There is a bigger story that EOM can't write because we aren't paid journalists and research is expensive, but if any journalists are reading, this story goes along the following line: that the Herald's intense interest in land speculation at the time, put the paper on the same side as the fraudsters and elements of the Growth Machine who drove the economy into the ground. That's why readers weren't getting fair and accurate news about the housing bubble in Miami. The paper's executives were protecting their own pensions and compensation packages.

As Knight Ridder was marketing itself to McClatchy in 2005, the question arises: what role did inflated real estate values play in the compensation formula of top executives at the Herald when the transaction closed. Wikipedia offers of McClatchy: "The company's biggest acquisition occurred on June 27, 2006 when McClatchy purchased Knight Ridder. Because McClatchy was so much smaller than Knight Ridder at the time, one observer equated the deal as "a dolphin swallowing a small whale."[3] The purchase price of $40 per share and 0.5118 shares of McClatchy Class A stock was valued at about $4 billion in cash and stock. The company also assumed $2 billion in debt."

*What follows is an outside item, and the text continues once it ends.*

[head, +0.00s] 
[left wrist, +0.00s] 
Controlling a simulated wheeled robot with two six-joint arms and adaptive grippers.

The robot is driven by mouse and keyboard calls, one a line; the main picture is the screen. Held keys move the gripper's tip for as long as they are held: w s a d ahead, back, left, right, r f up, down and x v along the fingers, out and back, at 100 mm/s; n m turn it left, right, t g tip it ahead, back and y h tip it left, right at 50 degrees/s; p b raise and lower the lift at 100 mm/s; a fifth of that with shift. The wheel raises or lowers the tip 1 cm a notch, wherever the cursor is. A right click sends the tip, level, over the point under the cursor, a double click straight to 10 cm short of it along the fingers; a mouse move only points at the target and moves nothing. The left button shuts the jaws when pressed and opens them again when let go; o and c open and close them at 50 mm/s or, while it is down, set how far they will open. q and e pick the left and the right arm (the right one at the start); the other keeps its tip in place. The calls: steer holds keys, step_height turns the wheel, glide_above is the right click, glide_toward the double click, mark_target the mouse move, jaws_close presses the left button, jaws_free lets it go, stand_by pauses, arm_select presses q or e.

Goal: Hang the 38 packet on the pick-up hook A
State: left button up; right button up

One can't blame former newspaper executives at Knight Ridder from over-selling its properties or blame them for earning tens of millions in compensation for embracing the dictum of PT Barnum, but a good forensic exploration should be able to determine the extent to which the collaboration between the Herald and downtown land use lawyers like Greenberg Traurig overvalued the parking lot and contributed to the sales price of the Herald to McClatchy. Readers, then, could have an assessment of how well they were served by subscribing to The Miami Herald during the biggest looting of the economy since the Great Depression.